EXERCISE DIRECTIONS:
Which lines of the records contain "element"? Collect every one of them.

INPUT FOR THIS TASK:
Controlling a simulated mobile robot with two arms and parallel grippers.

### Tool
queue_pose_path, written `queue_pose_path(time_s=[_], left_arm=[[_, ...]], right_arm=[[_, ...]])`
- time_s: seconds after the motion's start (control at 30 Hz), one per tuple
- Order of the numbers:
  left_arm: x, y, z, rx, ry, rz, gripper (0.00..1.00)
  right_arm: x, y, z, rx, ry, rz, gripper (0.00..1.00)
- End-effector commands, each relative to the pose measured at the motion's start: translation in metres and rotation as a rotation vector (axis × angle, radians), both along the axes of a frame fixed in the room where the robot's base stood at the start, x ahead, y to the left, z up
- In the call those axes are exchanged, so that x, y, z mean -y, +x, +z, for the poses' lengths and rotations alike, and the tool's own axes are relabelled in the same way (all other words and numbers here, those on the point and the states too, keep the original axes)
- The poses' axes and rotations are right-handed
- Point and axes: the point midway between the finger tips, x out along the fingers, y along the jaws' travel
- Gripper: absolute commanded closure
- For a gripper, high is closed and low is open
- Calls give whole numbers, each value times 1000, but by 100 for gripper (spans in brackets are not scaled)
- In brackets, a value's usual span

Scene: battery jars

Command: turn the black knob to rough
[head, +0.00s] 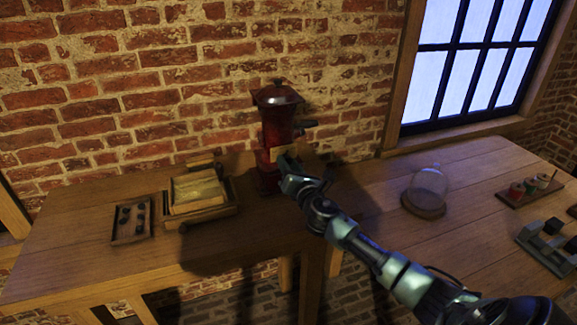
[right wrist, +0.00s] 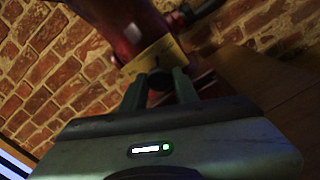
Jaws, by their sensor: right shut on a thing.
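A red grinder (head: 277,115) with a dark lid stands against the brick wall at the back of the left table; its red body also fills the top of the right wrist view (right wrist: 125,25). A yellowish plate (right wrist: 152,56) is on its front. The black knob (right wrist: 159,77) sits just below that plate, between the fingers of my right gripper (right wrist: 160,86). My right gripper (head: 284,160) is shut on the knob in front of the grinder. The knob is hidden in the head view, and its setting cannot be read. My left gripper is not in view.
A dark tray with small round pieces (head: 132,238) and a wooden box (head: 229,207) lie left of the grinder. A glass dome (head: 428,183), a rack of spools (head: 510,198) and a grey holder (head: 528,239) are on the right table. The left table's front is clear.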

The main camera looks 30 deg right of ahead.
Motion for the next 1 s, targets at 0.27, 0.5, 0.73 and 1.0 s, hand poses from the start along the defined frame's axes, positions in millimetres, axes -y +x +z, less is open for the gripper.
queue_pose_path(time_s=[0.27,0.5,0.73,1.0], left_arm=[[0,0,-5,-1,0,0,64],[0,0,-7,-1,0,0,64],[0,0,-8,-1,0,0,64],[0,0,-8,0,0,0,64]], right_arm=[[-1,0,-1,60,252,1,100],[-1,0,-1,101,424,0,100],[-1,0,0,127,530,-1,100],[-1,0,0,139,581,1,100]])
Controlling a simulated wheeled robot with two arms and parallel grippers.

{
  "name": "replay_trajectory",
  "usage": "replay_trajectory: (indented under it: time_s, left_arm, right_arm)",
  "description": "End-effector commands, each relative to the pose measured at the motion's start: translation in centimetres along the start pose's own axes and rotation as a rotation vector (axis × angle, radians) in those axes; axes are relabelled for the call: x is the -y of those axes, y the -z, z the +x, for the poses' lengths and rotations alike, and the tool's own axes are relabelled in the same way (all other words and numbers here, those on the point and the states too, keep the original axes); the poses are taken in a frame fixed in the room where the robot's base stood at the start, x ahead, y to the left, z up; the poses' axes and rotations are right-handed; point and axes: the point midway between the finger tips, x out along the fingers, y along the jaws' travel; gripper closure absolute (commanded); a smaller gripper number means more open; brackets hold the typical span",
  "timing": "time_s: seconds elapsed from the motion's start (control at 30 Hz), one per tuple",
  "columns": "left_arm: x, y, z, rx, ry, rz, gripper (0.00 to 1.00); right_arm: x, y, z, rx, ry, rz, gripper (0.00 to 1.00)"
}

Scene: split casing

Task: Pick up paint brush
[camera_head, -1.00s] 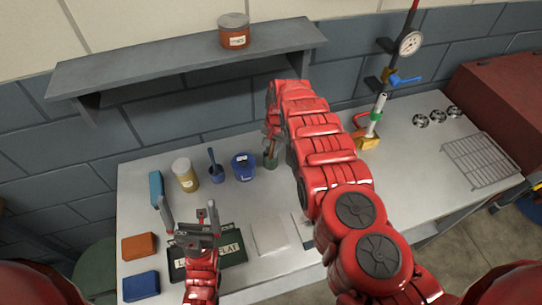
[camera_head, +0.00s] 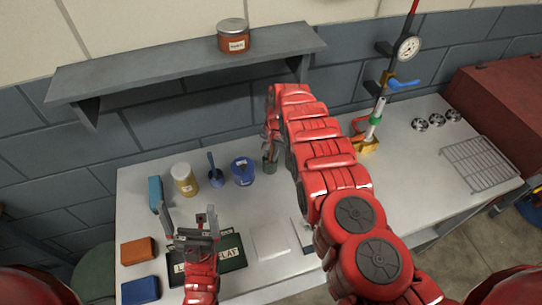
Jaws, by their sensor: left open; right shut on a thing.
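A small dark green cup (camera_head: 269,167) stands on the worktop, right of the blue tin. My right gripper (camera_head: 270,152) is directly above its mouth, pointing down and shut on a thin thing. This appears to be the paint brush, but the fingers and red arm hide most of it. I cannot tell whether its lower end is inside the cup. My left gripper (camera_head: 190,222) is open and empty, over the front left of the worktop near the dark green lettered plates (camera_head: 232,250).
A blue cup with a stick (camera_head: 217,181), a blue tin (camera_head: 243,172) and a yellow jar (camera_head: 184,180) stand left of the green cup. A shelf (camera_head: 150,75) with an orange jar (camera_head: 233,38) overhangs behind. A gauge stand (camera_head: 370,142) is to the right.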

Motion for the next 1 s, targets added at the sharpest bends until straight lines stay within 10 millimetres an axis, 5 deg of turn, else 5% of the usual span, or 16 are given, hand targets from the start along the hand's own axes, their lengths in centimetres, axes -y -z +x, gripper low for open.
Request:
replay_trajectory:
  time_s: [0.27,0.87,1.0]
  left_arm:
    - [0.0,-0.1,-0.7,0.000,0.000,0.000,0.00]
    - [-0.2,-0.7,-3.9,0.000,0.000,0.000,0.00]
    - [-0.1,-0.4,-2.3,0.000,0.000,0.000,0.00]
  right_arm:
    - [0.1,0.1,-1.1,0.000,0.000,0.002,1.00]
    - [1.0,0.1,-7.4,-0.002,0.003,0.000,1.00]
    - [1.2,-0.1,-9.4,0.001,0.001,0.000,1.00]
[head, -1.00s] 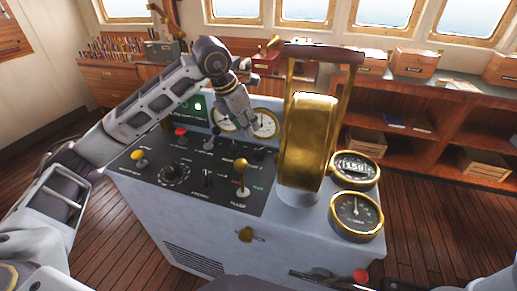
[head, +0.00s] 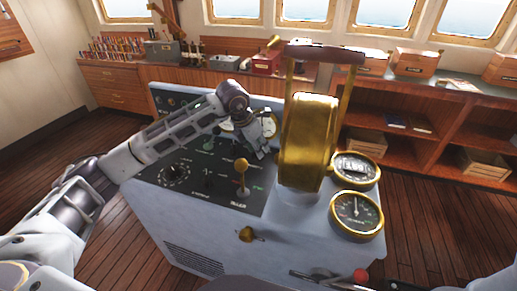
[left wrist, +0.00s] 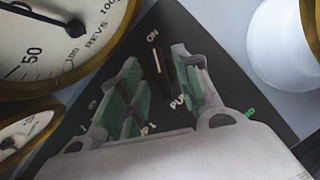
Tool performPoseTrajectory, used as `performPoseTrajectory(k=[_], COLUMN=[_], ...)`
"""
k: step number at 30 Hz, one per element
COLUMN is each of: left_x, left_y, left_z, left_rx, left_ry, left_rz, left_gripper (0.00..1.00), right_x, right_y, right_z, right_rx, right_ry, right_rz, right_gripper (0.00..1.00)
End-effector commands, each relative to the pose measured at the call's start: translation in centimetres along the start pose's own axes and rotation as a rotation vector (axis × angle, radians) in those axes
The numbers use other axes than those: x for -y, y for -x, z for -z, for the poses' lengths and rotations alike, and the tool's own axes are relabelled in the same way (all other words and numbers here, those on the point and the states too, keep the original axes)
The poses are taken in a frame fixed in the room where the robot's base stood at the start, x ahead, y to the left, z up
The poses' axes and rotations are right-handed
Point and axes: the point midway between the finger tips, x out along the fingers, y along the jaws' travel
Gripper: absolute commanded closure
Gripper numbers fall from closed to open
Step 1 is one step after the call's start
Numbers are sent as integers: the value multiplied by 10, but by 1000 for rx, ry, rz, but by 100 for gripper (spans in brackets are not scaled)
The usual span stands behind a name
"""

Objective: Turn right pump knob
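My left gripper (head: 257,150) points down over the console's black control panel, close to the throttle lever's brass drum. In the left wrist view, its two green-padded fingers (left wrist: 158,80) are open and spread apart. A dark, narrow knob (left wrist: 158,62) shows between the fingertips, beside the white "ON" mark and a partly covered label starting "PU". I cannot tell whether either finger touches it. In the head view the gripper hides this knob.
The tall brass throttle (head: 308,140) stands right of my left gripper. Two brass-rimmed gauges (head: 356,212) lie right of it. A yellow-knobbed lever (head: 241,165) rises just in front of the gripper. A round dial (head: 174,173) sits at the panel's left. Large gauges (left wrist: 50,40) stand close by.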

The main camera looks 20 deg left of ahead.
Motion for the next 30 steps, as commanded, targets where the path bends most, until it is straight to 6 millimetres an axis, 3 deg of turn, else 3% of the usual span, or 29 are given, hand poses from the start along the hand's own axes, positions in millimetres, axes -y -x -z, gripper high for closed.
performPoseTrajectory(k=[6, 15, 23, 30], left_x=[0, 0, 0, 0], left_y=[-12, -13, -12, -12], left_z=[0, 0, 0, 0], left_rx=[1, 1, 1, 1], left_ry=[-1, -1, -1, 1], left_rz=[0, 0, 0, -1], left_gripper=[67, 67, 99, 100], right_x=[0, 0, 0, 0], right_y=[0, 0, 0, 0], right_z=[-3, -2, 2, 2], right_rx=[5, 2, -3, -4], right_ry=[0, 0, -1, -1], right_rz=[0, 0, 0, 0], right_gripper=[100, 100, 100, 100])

---

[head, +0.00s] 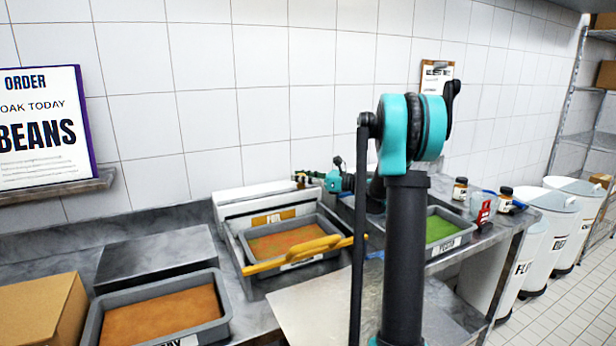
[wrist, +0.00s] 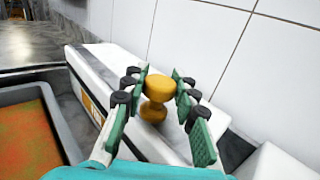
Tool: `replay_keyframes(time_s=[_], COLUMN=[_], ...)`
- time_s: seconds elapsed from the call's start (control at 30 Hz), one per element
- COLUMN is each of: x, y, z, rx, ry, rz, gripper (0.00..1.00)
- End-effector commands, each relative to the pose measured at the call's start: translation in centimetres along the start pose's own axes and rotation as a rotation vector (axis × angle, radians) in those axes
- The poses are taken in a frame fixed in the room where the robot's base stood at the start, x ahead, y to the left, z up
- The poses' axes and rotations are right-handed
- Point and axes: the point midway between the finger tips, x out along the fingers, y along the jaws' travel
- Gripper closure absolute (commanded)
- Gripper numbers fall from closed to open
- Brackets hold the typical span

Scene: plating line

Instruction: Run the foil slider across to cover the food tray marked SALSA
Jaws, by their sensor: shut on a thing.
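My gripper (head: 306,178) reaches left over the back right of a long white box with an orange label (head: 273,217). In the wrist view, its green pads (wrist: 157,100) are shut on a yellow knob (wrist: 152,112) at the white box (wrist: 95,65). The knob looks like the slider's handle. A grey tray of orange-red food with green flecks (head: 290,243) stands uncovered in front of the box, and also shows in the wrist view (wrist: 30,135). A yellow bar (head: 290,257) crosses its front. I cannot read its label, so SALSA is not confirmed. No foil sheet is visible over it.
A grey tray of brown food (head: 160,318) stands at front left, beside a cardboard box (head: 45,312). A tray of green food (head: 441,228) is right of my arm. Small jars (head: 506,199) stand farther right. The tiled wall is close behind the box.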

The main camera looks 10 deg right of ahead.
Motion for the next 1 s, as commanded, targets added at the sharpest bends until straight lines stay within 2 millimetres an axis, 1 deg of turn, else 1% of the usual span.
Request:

TASK SOLUTION:
k: step number at 30 Hz, one per element
- time_s: seconds elapsed from the call's start (control at 30 Hz), one per element

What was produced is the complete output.